A letter writer made two key points in a recent letter titled “We need more diversity in viewpoints.” 

She made reference to “our paper recently had two white male guest columnists writing to ‘educate’ us on racism.” That reference may have included me. 

I don’t need to know what she looks like to read and consider her opinion. Perhaps The Herald-Zeitung could reassess adding contributor photos to guest columns so that only the words written are considered without the risk of introducing subliminal bias. 

If she did include me, I would respectfully propose she revisit my last two columns. 

In neither column did I assume the role of educator. That’s not my job. Opinion columns are introduced into the public arena of ideas for consideration and to encourage civil discourse.
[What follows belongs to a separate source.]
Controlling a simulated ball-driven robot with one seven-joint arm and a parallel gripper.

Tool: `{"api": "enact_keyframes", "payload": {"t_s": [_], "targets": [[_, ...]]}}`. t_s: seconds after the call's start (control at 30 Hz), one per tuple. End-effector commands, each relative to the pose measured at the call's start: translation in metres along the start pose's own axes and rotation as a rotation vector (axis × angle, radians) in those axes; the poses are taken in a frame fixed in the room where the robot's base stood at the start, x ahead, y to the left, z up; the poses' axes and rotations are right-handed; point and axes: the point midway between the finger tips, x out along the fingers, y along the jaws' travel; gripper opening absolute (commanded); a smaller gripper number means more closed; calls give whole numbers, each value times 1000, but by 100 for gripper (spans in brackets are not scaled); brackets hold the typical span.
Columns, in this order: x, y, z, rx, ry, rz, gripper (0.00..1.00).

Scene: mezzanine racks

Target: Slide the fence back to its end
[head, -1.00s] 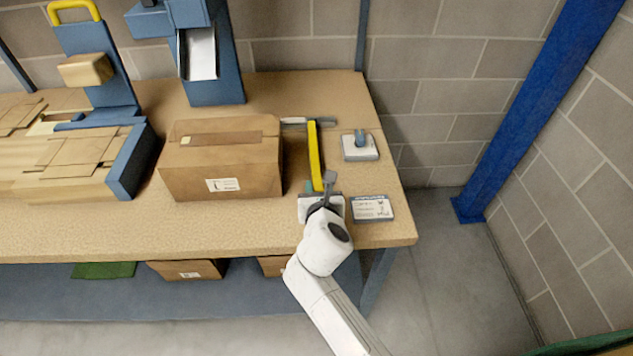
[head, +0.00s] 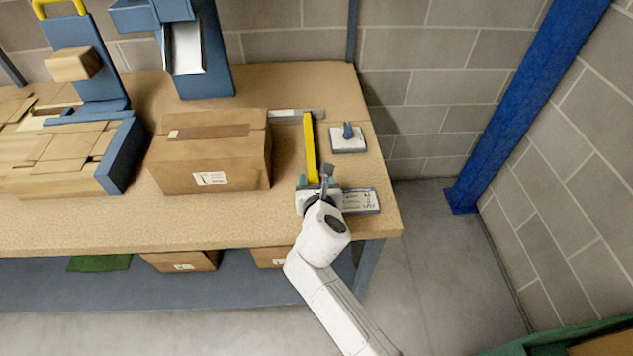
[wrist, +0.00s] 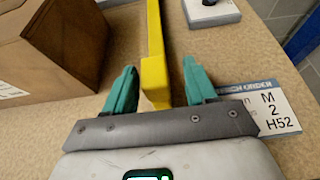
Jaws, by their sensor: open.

I do not insist anyone agree with me. I respect your opinion as much as I hope you respect mine. 

I agree with her 100% that the value of diverse opinions for addressing any problem, particularly racism, is incalculable. In a previous column provided a blueprint for my personal conduct and what I can do individually to support the fight against racism.

There is a bit of irony in the letter. I believe we can agree all people should be invested in addressing the injustice of racism. Referring to us as white men does not necessarily encourage the diverse communication of ideas or proposed solutions. 

That sends the message that white men and white women should lower their expectations for success in their efforts to fight racism. This is not encouraging nor is it beneficial. 

We cannot expand diversity if we “uninvite” a potential group of contributors with diverse ideas. That’s counterproductive to the cause. 

Being white does not diminish my understanding of sympathies of the heart. As human beings none of us are the gatekeepers of certain emotions. 

To believe so is to risk destroying the potential of what we can accomplish together. Most of us have experienced the forces of hate, unfairness, injustice, disrespect, rejection and emotional warfare. This is shared commonality no matter the color of our skin. We should not miss the opportunity to build on this mutual experience.   

Her making the declaration that, “This is a conversation that cannot be dominated by white men if we hope to build any understanding about how racism is affecting our society and what roles we all need to play to work to eliminate it,” misses the mark. 

I have never tried to dominate anyone in the free exchange of ideas. If I did, it would no longer be a discussion. It would become my personal manifesto written to kill any conflicting opinion or idea. That’s not what I do.

Being referred to as a white man in the above context has given me a taste of what it’s like to be judged by the color of my skin. I didn’t appreciate it. I am not equating that seemingly insignificant incident with the historical horror of slavery. 

And I’m not being overly sensitive either, that’s just how I perceive it. No one wants to be judged like this and it is unfair for us to do it to one another.

I envision a time when we stop doing that and get down to the business of making life better for all of us, without exclusion. And regardless of the color of our skin. 

I believe that anything is possible if we want it bad enough.